Não deves recusar o esforço, porque ele é um caminho.
Num lugar que terás de descobrir – que fica sempre alto e
longe – existe para ti uma lagoa meio escavada na rocha, com relva muito verde
em parte das margens e cantos alegres de pássaros calmos.
Encontram-se lá os que amas, fortes e generosos.
Sorridentes.
Há sol e também a sombra de altas árvores. Por cima,
apenas o céu, à distância de um último salto.
Não é um destino inevitável, mas um lugar onde és
esperado e que podes, ou não, alcançar, conforme a medida do teu desejo. Só
quando lá chegares terás alcançado toda a tua envergadura. Só lá te encontrarás
contigo mesmo.
Existes para chegar a esse lago. Os teus olhos são
capazes de pousar nas suas águas limpas, que refletem já o céu que lhes há por
cima.
Não se pode querer mal aos caminhos que conduzem a
lugares assim, embora sejam escarpados e se torne impossível evitar ferimentos
e cansaços quando se segue por eles.
Se o teu desejo de chegar for grande, nenhum esforço te
parecerá demasiado penoso. E, embora vás a caminho, terás sempre contigo
qualquer coisa que é já de ter chegado. Talvez uma certa forma de olhar,
resultante daquela luz que se acende por dentro quando nos pomos a caminho
dispostos a tudo o que aparecer.
E nem haverá problema se a morte te encontrar assim,
ainda no gesto de subir: já tens em ti o teu lago, na imagem dele que te fez
partir.
Não deves recusar a dor, porque ela te constrói, te marca
os limites e te faz crescer por dentro dos teus muros.

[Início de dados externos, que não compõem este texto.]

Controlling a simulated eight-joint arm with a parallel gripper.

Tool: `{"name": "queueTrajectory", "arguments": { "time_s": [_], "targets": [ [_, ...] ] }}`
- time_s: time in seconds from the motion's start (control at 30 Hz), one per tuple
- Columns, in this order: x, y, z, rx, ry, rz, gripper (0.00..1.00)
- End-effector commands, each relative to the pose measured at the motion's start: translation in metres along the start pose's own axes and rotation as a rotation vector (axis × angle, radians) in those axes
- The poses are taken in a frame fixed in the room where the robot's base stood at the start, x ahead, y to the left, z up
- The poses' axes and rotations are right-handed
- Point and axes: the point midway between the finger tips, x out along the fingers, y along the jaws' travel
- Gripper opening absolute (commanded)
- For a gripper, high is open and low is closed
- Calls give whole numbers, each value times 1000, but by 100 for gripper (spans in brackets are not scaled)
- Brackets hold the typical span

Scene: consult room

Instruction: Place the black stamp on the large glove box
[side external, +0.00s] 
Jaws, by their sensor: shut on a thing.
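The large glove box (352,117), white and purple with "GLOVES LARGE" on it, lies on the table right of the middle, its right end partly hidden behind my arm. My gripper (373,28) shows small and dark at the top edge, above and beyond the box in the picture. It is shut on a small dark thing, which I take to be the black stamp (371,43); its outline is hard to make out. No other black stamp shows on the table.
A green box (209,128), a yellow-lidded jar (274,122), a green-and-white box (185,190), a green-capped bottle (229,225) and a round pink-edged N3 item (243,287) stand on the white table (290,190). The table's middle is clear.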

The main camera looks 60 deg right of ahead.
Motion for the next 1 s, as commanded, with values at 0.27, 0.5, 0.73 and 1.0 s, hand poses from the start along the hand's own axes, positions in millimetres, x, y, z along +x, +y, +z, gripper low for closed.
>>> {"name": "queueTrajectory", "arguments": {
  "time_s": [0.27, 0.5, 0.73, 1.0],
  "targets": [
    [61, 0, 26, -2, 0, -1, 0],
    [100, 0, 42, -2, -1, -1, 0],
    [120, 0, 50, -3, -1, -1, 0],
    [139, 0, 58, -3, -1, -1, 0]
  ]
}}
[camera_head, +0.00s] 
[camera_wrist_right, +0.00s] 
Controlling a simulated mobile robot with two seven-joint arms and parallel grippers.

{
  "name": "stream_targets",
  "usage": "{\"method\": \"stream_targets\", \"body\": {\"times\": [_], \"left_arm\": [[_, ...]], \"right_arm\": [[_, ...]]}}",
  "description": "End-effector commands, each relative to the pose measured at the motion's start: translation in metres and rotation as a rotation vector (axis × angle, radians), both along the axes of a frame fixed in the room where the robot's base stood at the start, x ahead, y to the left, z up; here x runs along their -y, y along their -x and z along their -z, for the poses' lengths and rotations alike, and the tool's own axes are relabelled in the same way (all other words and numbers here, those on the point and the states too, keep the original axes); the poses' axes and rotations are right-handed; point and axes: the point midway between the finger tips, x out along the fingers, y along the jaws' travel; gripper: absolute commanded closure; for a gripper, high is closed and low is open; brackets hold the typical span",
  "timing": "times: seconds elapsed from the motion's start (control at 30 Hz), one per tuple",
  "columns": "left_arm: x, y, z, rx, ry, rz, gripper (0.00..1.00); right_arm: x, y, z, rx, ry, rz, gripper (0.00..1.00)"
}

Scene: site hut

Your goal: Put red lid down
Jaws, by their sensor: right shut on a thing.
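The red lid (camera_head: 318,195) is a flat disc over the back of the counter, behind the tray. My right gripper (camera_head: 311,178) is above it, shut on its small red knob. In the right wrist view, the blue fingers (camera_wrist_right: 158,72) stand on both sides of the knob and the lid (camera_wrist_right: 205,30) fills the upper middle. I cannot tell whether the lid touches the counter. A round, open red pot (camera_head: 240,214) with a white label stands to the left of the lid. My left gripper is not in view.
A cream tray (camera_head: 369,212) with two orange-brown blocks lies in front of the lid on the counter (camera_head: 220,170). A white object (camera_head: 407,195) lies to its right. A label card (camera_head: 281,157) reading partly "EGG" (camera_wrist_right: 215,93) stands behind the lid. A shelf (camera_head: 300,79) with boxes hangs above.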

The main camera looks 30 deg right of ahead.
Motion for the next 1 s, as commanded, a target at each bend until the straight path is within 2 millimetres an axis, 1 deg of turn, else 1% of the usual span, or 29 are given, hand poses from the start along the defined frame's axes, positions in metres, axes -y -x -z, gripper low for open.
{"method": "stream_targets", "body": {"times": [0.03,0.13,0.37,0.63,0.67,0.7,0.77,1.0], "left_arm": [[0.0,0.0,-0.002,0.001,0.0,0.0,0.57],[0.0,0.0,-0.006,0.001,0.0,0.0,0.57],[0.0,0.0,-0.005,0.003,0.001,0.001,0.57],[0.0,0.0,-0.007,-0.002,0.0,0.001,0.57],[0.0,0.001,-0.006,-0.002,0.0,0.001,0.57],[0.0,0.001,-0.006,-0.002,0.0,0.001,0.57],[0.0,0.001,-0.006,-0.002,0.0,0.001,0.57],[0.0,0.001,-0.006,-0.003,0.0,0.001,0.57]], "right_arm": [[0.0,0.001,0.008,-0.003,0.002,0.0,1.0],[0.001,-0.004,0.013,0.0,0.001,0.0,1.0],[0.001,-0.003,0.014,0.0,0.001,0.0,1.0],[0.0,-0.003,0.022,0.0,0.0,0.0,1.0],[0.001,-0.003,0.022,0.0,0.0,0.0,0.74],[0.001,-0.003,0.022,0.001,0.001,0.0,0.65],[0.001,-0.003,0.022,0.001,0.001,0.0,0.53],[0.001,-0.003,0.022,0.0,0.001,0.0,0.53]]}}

Sem ela, não passarias de um projeto do homem que hás de
ser. Ela edifica-te os músculos, a cabeça e o coração, e não existe outra
maneira de chegares a ser aquilo que deves vir a ser.
Se não sofresses não haveria ninguém dentro de ti.
No cumprimento sério dos teus deveres, encontrarás a dor
na forma de esforço e de cansaço.
Mas pode muito bem ser que, tarde ou cedo, ela te procure
sem disfarces e te faça chorar ou gemer. É frequente que ela se apresente
assim, numa nudez que parece cruel e faz lembrar facas ou agulhas.
Nem por isso te deves assustar ou desistir.
Quando te parecer que tudo está perdido, ri-te, se puderes.
É que te estão a oferecer um degrau que te deixará incomparavelmente mais acima
no caminho. Deves ver nisso o sinal de que – por qualquer razão – é tempo de
andares depressa.
Sobretudo, não te queixes. Há assim metamorfoses que
parecem aniquilar, mas não passam de formas de fazer surgir a borboleta.
Não te queixes, porque receberás umas asas e cores novas.
O teu lago – de onde de tão perto se pode olhar o céu –
tem um preço que tu saberás dar e não é tão grande assim.